I think I know what that movie is about, but I’m just uncertain enough to always be transfixed when I re-watch it.
This very intentional confusion gives Southland Tales a sense of anarchic fun, messing with its audience by keeping its own plot and politics murky. It’s undoubtedly anti-war, anti-Patriot Act, anti-surveillance, anti-cop, and anti-Bush, but it also joyfully celebrates the media industry that helped create those things. Like 2013’s flawless Spring Breakers, Southland Tales doesn’t seem to have chosen whether it hates the state of things or wants to dive in head-first. Kelly’s commitment to that ambiguity elevates the film above any kind of clean political statement. Southland Tales is instead a darkly funny reflection of our own fractured identities and messy pop culture landscape.
And Kelly really did go all-in, making Southland Tales feel like a summer blockbuster—with comic-book tie-ins that expand his fictional world. He also gave his characters their own MySpace pages, so that you could at one time pretend to engage with them via social media. Sarah Michelle Geller’s public service pop song “Teen Horniness is Not a Crime,” made available on iTunes, was initially credited to her character Krysta Now to collapse the division between the film world and the real world even more.

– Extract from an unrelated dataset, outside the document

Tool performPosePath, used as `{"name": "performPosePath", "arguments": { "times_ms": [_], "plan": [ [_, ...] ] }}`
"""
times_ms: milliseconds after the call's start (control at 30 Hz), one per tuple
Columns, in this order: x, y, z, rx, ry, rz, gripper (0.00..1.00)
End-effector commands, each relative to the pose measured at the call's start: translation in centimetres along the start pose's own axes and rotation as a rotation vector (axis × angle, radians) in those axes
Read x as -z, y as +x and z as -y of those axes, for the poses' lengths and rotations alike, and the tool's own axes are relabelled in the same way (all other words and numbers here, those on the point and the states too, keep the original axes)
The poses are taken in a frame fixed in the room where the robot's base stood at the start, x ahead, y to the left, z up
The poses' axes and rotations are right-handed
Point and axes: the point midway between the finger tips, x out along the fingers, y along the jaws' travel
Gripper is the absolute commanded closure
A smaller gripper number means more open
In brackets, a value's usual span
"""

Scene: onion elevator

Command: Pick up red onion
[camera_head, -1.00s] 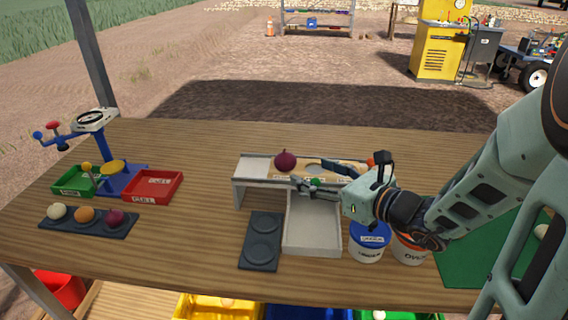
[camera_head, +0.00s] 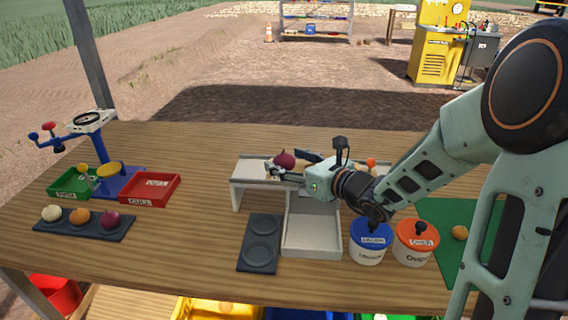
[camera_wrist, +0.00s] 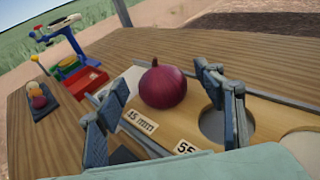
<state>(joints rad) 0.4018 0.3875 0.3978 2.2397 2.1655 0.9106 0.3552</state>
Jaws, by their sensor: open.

This all fits with what’s going on in the film itself: Boxer is an action movie star, but he also identifies as Jericho Cane, a fictional character he created for himself. Krysta is both Krysta Lynn Kapowski and her porn star persona Krysta Now. But the two of them are also The Rock and Buffy the Vampire Slayer. Of course Kelly knew that both stars came with a healthy dose of pop cultural baggage and that no one would be watching them without making those connections.